> Objective: Write the data out again exactly, with no pictures.

Rows about robot tasks
═══
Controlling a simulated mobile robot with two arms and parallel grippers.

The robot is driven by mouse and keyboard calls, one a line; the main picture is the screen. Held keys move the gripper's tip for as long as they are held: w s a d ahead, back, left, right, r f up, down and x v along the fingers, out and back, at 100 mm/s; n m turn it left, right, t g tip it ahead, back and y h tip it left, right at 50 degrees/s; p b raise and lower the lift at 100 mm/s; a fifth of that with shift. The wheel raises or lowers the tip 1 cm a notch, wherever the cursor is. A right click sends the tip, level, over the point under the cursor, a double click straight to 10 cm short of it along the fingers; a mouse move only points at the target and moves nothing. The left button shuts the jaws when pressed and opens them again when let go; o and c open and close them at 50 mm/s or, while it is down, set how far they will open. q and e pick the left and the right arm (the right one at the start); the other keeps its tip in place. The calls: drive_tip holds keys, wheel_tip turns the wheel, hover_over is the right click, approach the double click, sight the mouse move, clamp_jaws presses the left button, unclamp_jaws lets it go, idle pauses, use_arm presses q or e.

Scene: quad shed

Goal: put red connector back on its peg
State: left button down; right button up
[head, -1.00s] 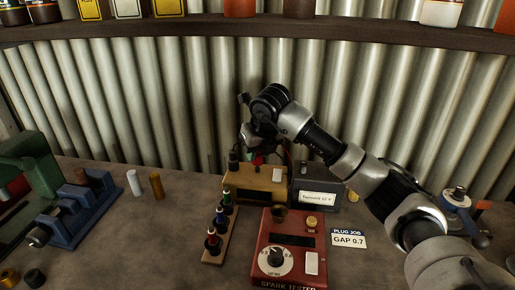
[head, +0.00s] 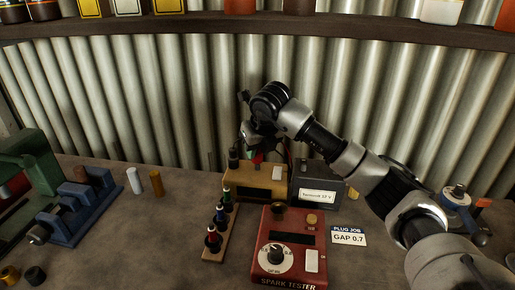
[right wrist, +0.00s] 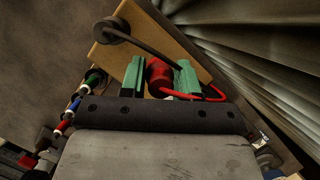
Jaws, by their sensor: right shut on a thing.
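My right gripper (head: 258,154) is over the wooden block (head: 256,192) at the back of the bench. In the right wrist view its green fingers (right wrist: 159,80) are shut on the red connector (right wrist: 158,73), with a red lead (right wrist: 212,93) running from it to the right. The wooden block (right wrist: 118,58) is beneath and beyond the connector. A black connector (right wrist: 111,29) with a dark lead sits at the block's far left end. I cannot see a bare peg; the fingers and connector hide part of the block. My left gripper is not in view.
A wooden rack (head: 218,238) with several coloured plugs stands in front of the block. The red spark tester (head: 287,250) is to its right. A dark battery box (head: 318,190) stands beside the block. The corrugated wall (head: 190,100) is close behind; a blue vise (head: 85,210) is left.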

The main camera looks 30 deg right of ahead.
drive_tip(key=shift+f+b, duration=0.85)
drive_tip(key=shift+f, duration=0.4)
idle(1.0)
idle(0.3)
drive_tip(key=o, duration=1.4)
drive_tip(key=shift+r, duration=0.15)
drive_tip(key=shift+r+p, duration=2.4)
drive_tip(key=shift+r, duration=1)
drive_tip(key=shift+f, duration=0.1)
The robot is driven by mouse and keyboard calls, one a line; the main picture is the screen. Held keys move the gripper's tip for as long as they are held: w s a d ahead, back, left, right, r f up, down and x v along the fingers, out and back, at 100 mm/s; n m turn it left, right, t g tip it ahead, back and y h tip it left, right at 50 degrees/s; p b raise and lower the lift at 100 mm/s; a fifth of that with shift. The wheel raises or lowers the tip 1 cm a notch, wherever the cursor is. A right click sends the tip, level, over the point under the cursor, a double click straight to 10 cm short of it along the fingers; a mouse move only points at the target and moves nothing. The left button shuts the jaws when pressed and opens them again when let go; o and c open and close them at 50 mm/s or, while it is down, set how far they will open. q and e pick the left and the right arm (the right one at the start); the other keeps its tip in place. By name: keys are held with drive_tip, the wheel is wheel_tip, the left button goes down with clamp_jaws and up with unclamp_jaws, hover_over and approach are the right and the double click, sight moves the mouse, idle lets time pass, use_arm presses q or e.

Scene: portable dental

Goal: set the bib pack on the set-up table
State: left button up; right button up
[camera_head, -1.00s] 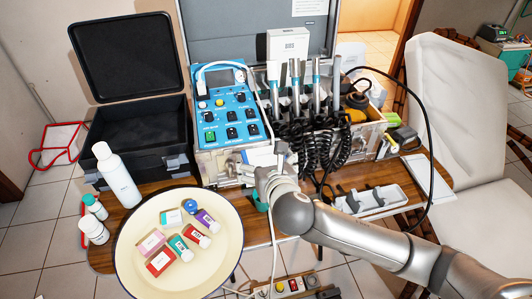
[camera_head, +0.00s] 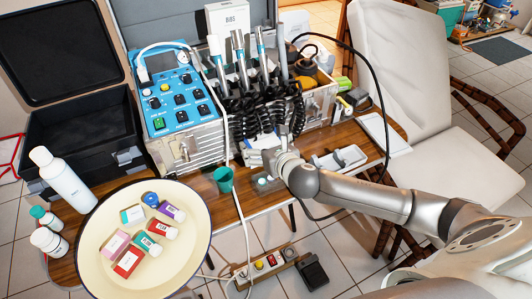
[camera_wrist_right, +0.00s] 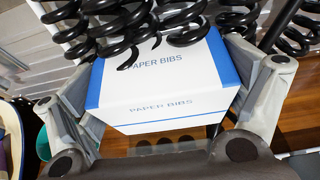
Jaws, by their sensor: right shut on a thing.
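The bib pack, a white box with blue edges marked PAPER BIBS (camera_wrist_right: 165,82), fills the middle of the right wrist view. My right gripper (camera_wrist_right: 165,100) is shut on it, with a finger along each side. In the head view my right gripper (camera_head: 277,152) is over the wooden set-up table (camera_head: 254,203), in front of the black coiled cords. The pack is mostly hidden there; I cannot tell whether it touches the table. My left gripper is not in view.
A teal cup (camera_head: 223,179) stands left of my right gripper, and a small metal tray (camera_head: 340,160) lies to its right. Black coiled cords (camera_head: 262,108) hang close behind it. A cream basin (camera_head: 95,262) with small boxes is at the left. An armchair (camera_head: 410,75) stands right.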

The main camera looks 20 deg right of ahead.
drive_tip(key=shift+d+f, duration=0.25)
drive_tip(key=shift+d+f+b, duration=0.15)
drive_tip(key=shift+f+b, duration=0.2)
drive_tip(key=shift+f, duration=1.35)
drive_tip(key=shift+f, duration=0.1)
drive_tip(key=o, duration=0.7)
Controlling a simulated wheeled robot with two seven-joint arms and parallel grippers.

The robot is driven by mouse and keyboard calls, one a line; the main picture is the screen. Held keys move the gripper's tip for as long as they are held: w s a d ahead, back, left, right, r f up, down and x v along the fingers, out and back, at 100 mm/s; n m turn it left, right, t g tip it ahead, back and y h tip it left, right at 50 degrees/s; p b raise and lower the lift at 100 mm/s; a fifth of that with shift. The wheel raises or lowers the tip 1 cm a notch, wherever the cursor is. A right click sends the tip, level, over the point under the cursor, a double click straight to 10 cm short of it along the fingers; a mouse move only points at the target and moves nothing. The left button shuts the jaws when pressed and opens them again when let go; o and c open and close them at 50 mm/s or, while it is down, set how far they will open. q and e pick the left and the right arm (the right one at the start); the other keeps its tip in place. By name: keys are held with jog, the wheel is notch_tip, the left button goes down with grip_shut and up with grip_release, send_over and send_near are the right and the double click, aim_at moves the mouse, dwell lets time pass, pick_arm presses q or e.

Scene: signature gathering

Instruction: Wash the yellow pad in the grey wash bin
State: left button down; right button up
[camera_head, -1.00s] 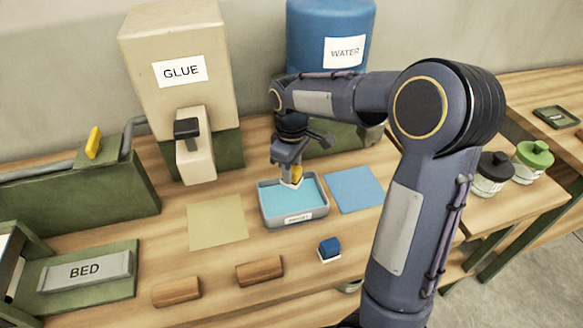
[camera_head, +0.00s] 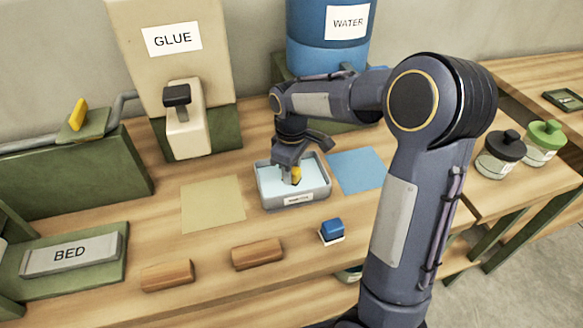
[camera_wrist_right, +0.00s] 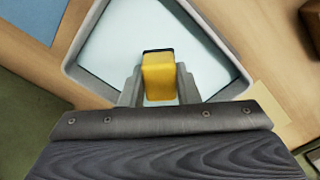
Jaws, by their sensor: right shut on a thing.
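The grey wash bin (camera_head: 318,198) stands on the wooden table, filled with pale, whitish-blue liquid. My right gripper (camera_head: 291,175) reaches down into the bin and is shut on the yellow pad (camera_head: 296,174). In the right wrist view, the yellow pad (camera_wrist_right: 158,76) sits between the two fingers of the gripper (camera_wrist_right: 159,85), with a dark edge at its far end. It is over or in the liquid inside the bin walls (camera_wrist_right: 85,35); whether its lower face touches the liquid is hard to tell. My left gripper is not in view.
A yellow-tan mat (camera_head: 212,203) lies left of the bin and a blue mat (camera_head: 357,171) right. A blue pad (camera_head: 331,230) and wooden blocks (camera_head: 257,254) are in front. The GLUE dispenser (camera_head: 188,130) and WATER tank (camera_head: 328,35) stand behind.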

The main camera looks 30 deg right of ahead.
═══
> Result for this task:
Controlling a simulated mobile robot with two arms and parallel grippers.

The robot is driven by mouse and keyboard calls, one a line; the main picture is the screen. Held keys move the gripper's tip for as long as they are held: w s a d ahead, back, left, right, r f up, down and x v along the fingers, out and back, at 100 mm/s; n m turn it left, right, t g tip it ahead, back and y h tip it left, right at 50 degrees/s; p b raise and lower the lift at 100 mm/s; a fifth of that with shift. The wheel raises or lowers the tip 1 cm a notch, wherever the cursor is. A right click sends the tip, level, over the point under the cursor, a double click straight to 10 cm short of it along the fingers; a mouse move only points at the target and moves nothing. The left button shuts the jaws when pressed and opens them again when let go; o and c open and close them at 50 mm/s or, while it is down, set how far they will open. q and e pick the left and the right arm (the right one at the start); the other keeps its tip in place. The calls: drive_tip holds keys, wheel_tip turns the wheel, hover_over is the right click, approach the double click, sight the mouse move, clamp_jaws presses the left button, unclamp_jaws lets it go, idle pauses, use_arm presses q or e.

Scene: quad shed

Goal: put red connector back on its peg
State: left button down; right button up
[head, -1.00s] 
[head, +0.00s] 
[right wrist, +0.00s] 
Jaws, by their sensor: right shut on a thing.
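My right gripper (head: 258,154) is over the wooden block (head: 256,192) at the back of the bench. In the right wrist view its green fingers (right wrist: 159,80) are shut on the red connector (right wrist: 158,73), with a red lead (right wrist: 212,93) running from it to the right. The wooden block (right wrist: 118,58) is beneath and beyond the connector. A black connector (right wrist: 111,29) with a dark lead sits at the block's far left end. I cannot see a bare peg; the fingers and connector hide part of the block. My left gripper is not in view.
A wooden rack (head: 218,238) with several coloured plugs stands in front of the block. The red spark tester (head: 287,250) is to its right. A dark battery box (head: 318,190) stands beside the block. The corrugated wall (head: 190,100) is close behind; a blue vise (head: 85,210) is left.

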The main camera looks 30 deg right of ahead.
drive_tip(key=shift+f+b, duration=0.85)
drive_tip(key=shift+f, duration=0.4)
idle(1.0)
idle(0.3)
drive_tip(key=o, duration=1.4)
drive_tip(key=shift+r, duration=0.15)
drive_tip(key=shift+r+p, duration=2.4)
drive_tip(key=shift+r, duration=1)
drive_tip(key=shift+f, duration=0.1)
The robot is driven by mouse and keyboard calls, one a line; the main picture is the screen. Held keys move the gripper's tip for as long as they are held: w s a d ahead, back, left, right, r f up, down and x v along the fingers, out and back, at 100 mm/s; n m turn it left, right, t g tip it ahead, back and y h tip it left, right at 50 degrees/s; p b raise and lower the lift at 100 mm/s; a fifth of that with shift. The wheel raises or lowers the tip 1 cm a notch, wherever the cursor is. A right click sends the tip, level, over the point under the cursor, a double click straight to 10 cm short of it along the fingers; a mouse move only points at the target and moves nothing. The left button shuts the jaws when pressed and opens them again when let go; o and c open and close them at 50 mm/s or, while it is down, set how far they will open. q and e pick the left and the right arm (the right one at the start); the other keeps its tip in place. By name: keys are held with drive_tip, the wheel is wheel_tip, the left button goes down with clamp_jaws and up with unclamp_jaws, hover_over and approach are the right and the double click, sight moves the mouse, idle lets time pass, use_arm presses q or e.

Scene: portable dental

Goal: set the bib pack on the set-up table
State: left button up; right button up
[camera_head, -1.00s] 
[camera_head, +0.00s] 
[camera_wrist_right, +0.00s] 
Jaws, by their sensor: right shut on a thing.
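The bib pack, a white box with blue edges marked PAPER BIBS (camera_wrist_right: 165,82), fills the middle of the right wrist view. My right gripper (camera_wrist_right: 165,100) is shut on it, with a finger along each side. In the head view my right gripper (camera_head: 277,152) is over the wooden set-up table (camera_head: 254,203), in front of the black coiled cords. The pack is mostly hidden there; I cannot tell whether it touches the table. My left gripper is not in view.
A teal cup (camera_head: 223,179) stands left of my right gripper, and a small metal tray (camera_head: 340,160) lies to its right. Black coiled cords (camera_head: 262,108) hang close behind it. A cream basin (camera_head: 95,262) with small boxes is at the left. An armchair (camera_head: 410,75) stands right.

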The main camera looks 20 deg right of ahead.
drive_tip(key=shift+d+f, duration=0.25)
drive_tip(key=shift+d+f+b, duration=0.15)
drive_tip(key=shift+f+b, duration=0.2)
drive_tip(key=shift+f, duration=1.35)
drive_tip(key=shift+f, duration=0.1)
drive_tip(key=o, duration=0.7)
Controlling a simulated wheeled robot with two seven-joint arms and parallel grippers.

The robot is driven by mouse and keyboard calls, one a line; the main picture is the screen. Held keys move the gripper's tip for as long as they are held: w s a d ahead, back, left, right, r f up, down and x v along the fingers, out and back, at 100 mm/s; n m turn it left, right, t g tip it ahead, back and y h tip it left, right at 50 degrees/s; p b raise and lower the lift at 100 mm/s; a fifth of that with shift. The wheel raises or lowers the tip 1 cm a notch, wherever the cursor is. A right click sends the tip, level, over the point under the cursor, a double click straight to 10 cm short of it along the fingers; a mouse move only points at the target and moves nothing. The left button shuts the jaws when pressed and opens them again when let go; o and c open and close them at 50 mm/s or, while it is down, set how far they will open. q and e pick the left and the right arm (the right one at the start); the other keeps its tip in place. By name: keys are held with jog, the wheel is notch_tip, the left button goes down with grip_shut and up with grip_release, send_over and send_near are the right and the double click, aim_at moves the mouse, dwell lets time pass, pick_arm presses q or e.

Scene: signature gathering

Instruction: Wash the yellow pad in the grey wash bin
State: left button down; right button up
[camera_head, -1.00s] 
[camera_head, +0.00s] 
[camera_wrist_right, +0.00s] 
Jaws, by their sensor: right shut on a thing.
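The grey wash bin (camera_head: 318,198) stands on the wooden table, filled with pale, whitish-blue liquid. My right gripper (camera_head: 291,175) reaches down into the bin and is shut on the yellow pad (camera_head: 296,174). In the right wrist view, the yellow pad (camera_wrist_right: 158,76) sits between the two fingers of the gripper (camera_wrist_right: 159,85), with a dark edge at its far end. It is over or in the liquid inside the bin walls (camera_wrist_right: 85,35); whether its lower face touches the liquid is hard to tell. My left gripper is not in view.
A yellow-tan mat (camera_head: 212,203) lies left of the bin and a blue mat (camera_head: 357,171) right. A blue pad (camera_head: 331,230) and wooden blocks (camera_head: 257,254) are in front. The GLUE dispenser (camera_head: 188,130) and WATER tank (camera_head: 328,35) stand behind.

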The main camera looks 30 deg right of ahead.

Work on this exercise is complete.